● DATA SEGMENT:

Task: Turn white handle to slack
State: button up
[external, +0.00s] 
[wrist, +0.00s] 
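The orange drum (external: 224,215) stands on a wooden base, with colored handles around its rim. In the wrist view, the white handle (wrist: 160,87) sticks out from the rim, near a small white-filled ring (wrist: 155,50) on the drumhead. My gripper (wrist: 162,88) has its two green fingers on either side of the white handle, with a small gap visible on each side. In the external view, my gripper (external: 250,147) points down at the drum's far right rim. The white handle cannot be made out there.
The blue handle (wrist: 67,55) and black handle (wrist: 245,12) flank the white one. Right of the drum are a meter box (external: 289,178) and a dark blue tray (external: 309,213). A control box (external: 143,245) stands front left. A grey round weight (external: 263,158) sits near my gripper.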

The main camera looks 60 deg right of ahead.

● WHAT NEEDS TO BE DONE: Make an exact copy of the material above.

● WRITTEN RESPONSE:
Task: Turn white handle to slack
State: button up
[external, +0.00s] 
[wrist, +0.00s] 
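The orange drum (external: 224,215) stands on a wooden base, with colored handles around its rim. In the wrist view, the white handle (wrist: 160,87) sticks out from the rim, near a small white-filled ring (wrist: 155,50) on the drumhead. My gripper (wrist: 162,88) has its two green fingers on either side of the white handle, with a small gap visible on each side. In the external view, my gripper (external: 250,147) points down at the drum's far right rim. The white handle cannot be made out there.
The blue handle (wrist: 67,55) and black handle (wrist: 245,12) flank the white one. Right of the drum are a meter box (external: 289,178) and a dark blue tray (external: 309,213). A control box (external: 143,245) stands front left. A grey round weight (external: 263,158) sits near my gripper.

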The main camera looks 60 deg right of ahead.

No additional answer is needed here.